» **Record extracts**

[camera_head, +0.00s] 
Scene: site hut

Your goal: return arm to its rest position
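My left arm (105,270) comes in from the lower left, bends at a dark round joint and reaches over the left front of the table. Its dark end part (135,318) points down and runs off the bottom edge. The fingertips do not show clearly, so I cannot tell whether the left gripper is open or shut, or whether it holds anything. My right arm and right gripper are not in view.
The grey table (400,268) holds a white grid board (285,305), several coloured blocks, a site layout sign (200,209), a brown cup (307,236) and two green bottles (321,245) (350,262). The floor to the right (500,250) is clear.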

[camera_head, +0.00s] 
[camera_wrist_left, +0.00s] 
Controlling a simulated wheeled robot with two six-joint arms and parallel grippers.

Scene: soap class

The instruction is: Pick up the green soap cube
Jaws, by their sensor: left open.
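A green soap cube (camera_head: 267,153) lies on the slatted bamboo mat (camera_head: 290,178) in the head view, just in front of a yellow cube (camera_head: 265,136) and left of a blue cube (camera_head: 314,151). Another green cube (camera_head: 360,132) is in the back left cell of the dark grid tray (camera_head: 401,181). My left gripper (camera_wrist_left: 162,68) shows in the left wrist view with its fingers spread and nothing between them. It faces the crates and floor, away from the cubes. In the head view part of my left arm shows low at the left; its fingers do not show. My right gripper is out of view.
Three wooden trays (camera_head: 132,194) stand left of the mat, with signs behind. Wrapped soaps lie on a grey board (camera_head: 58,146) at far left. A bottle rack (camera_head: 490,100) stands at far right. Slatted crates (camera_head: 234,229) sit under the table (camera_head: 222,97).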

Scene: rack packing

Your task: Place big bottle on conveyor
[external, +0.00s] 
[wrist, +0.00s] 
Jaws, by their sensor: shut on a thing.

» **Work to be completed**
Show every line from the entries above in which "Scene" appears.

» **Response below**
Scene: site hut
Scene: soap class
Scene: rack packing

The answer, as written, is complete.